How much original work could any one of us have created in that time that might have contributed to the culture – or maybe our own bank accounts?

Oh, I know, I know, there wasn’t really any development funding, certainly not at the level you’d need to envision something that made an impression on people.

And there really hasn’t been any production money around unless you were aboriginal or weren’t sure if you were gay or definitely knew you were “challenged”  or you lived in a remote part of the country (pick any combination of three to qualify).

And all of the networks weren’t sure if they had timeslots or big enough envelopes or how to monetize your idea across multiple platforms.

“And it’s EXTRA HARD to write when you can’t see it amounting to anything, Dude!”

“Yeah, and somebody was always leaving a flyer on my bike advertising $2 Crantinis and a free screening, so there was that too.”

Ultimately, the fact that we didn’t really accomplish or create much can’t totally be blamed on any of us artist types, can it?

I mean, it’s not as if we’re living somewhere that has all the showbiz advantages.

Somewhere like, y’know – Uruguay.

uruguay-map

Two years ago, a guy named Fede Alvarez, who lives in Montevideo (which even though it has video in its name is not a cinematic hotbed and remains just the capital of Uruguay) decided that if he was going to convince people he was a director, he should maybe “direct” something.

But all he had was $300 – and what can you do for 300 bucks that anybody’s going to notice? I mean, c’mon!

However,  Fede had a friend who believed in his talent named Mauro Rondan, who was an animator. And between them they owned or knew somebody who owned software like Photoshop, Adobe Premiere, 3dMax, FumeFX, Glu3D and AfterEffects.

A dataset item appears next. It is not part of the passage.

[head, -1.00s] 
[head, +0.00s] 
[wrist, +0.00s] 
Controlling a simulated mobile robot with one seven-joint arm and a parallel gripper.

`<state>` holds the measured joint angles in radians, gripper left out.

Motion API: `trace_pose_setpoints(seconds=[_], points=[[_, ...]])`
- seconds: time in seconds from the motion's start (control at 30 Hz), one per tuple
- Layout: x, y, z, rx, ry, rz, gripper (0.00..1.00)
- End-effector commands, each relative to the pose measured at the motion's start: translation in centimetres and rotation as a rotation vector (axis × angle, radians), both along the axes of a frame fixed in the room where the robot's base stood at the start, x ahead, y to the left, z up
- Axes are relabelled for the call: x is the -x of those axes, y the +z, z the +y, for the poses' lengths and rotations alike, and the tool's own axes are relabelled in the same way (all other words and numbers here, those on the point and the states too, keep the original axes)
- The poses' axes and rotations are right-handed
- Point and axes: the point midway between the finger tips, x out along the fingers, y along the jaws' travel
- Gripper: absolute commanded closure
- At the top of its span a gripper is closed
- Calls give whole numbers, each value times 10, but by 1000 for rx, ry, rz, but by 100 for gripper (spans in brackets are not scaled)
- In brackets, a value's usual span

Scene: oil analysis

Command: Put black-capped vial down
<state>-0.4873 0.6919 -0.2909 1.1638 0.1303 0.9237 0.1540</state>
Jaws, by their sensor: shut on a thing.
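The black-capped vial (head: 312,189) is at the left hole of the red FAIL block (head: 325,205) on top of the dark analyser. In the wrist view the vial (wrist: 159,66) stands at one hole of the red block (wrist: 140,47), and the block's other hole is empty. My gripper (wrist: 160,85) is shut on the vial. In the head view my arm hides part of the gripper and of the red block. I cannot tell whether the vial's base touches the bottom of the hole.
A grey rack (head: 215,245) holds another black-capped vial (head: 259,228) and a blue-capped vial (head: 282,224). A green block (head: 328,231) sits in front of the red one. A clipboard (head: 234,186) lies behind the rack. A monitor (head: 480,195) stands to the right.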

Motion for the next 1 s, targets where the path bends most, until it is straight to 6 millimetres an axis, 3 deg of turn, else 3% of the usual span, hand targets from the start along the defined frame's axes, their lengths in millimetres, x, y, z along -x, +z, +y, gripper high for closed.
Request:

So Fede shot what he could in a weekend and then he and Mauron worked on it for the next two years, figuring it took them six months in total if you were adding up the hours like you would on a real film, by the time they were done.

No Media Funds, no grants, no preferential point systems or government assistance programs. Just Fede and Mauron and their $300 dream.

And what they ended up with, while we were all still carping about how unjust the Canadian broadcast system is, was this…

Is anybody starting to wonder, like I am, if the problem in Canada isn’t that we don’t have enough rules on how TV should get made here, but that maybe we’ve already got waaaay too many?

Maybe figuring out how to do what we do without getting involved in and playing along with all this government bullshit might just get us a whole lot further.

What I know for certain is that while we await the Commission’s verdict on what we may or may not be allowed to do for the next two years, Fede Alvarez is hanging with a lot of people who want him to direct their movies or are willing to finance one of his own.